▶ [Instruction] Check each line of the records below for the word "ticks" and copy those where it appears.

▶ [Robot episode rows]
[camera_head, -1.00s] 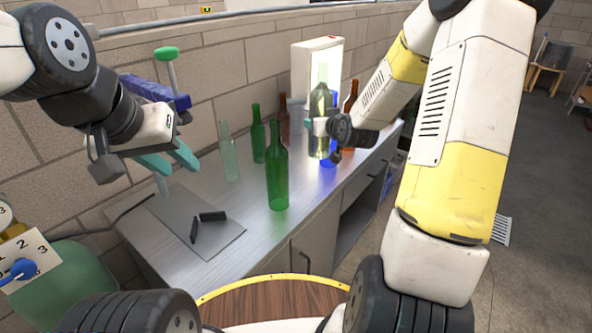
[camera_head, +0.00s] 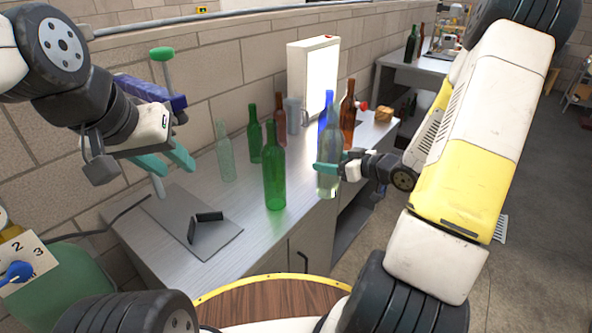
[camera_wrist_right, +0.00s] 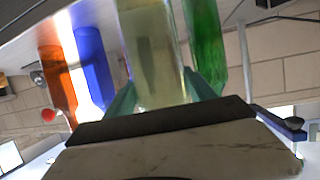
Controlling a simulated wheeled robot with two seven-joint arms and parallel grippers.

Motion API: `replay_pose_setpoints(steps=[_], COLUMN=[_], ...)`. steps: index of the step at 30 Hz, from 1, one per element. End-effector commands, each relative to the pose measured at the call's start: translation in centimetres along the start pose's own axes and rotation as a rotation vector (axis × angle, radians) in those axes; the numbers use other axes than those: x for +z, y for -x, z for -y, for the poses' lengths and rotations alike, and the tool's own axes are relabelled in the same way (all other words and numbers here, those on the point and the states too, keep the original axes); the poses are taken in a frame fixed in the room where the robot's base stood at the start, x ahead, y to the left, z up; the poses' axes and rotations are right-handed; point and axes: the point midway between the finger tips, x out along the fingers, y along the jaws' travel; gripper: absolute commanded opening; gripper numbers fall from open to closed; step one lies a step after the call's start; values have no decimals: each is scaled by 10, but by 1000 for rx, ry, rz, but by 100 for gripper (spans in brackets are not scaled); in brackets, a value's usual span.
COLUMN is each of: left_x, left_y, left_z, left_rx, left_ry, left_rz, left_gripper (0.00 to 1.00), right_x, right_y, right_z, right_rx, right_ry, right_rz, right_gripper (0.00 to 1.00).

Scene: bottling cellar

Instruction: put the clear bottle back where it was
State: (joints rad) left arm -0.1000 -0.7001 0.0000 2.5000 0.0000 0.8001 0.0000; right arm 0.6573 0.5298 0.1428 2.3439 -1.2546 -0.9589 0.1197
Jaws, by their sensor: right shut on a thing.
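The clear bottle (camera_head: 329,176) is upright in my right gripper (camera_head: 330,168), near the front edge of the counter. I cannot tell whether its base touches the counter. In the right wrist view the clear bottle (camera_wrist_right: 152,45) stands between the teal fingers of the right gripper (camera_wrist_right: 162,95), which are shut on it. My left gripper (camera_head: 178,165) is open and empty above the left part of the counter. Another pale see-through bottle (camera_head: 225,152) stands at the back left of the counter.
On the counter (camera_head: 235,207) stand green bottles (camera_head: 274,180), a blue bottle (camera_head: 325,112) and brown bottles (camera_head: 347,115). The blue bottle is close behind the held one. A lit panel (camera_head: 315,85) stands at the back. A dark stand (camera_head: 206,222) lies left on a grey mat.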

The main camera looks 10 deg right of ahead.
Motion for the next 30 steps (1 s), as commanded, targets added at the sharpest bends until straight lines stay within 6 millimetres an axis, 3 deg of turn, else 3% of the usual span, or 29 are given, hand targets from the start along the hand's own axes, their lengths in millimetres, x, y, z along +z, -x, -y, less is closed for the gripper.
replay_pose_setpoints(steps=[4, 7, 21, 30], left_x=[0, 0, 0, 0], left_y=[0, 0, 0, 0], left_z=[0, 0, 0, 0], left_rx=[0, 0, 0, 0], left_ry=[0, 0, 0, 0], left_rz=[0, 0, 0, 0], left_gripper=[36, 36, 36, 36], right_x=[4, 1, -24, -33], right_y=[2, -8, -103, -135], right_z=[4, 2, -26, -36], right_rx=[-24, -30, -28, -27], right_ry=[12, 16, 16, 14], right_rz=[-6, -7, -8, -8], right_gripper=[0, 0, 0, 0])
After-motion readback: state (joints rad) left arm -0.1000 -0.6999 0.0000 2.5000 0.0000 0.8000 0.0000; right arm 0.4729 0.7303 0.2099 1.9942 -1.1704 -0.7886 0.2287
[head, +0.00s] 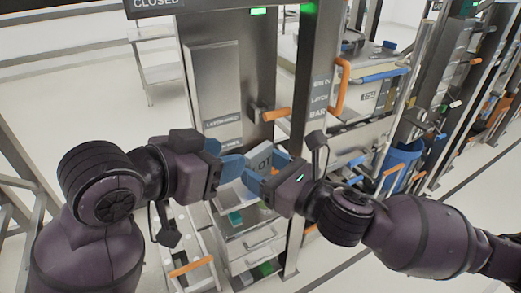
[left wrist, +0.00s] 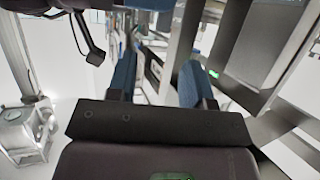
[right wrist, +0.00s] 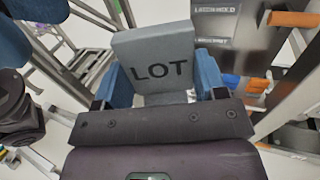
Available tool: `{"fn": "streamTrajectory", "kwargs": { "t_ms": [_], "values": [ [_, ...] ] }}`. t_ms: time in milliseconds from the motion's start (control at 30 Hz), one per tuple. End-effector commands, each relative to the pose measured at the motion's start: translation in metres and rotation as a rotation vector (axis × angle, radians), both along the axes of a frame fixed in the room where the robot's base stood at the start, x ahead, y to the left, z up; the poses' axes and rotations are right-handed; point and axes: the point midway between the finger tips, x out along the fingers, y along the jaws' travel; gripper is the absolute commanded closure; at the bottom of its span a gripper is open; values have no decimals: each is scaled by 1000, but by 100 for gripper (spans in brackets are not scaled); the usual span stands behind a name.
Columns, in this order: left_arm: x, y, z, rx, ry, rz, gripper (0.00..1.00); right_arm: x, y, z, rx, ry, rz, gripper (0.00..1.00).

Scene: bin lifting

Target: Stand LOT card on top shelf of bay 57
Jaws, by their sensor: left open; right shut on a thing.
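The grey LOT card (right wrist: 155,55) is held between the blue fingers of my right gripper (right wrist: 160,85), its black letters facing the right wrist camera. In the head view the card (head: 260,160) is partly hidden by the fingers of my right gripper (head: 268,172). My left gripper (head: 235,164) is beside the card with its blue fingers open; in the left wrist view the gap between its fingers (left wrist: 158,85) looks empty. I cannot make out a number 57 on any bay.
A steel post with a latch bar label (head: 320,92) and orange handle (head: 342,85) stands just beyond the grippers. A panel door (head: 215,85) is behind them. Drawers (head: 255,243) lie below. Shelving with blue bins (head: 403,160) is at right. Open floor shows at left.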

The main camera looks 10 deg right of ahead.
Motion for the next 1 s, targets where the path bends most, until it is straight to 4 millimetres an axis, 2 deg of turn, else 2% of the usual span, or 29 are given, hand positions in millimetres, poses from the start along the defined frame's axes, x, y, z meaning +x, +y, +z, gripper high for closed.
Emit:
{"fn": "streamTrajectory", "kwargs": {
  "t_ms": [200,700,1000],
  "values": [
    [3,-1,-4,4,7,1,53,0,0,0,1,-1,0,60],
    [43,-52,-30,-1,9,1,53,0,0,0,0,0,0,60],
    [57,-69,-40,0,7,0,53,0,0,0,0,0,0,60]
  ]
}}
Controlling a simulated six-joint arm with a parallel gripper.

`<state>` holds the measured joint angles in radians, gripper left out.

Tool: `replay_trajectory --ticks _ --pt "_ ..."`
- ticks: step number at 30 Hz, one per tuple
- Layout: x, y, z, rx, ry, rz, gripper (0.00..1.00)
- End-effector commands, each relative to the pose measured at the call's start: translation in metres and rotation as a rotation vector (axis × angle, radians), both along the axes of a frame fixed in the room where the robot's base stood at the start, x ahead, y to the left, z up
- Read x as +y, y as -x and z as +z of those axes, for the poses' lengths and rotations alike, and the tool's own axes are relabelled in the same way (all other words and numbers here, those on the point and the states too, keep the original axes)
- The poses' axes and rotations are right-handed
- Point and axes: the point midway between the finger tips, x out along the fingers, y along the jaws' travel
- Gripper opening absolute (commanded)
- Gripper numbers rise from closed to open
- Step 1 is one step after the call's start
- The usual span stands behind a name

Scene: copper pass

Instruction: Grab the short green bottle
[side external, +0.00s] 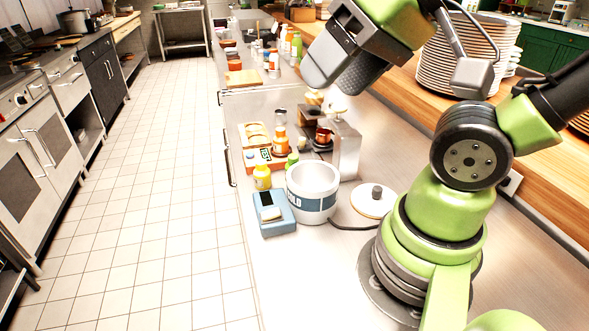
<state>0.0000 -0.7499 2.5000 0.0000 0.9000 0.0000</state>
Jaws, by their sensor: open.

▶ [Exercise solution]
Tool: `replay_trajectory --ticks _ --pt "_ ..."`
- ticks: step number at 30 Hz, one per tuple

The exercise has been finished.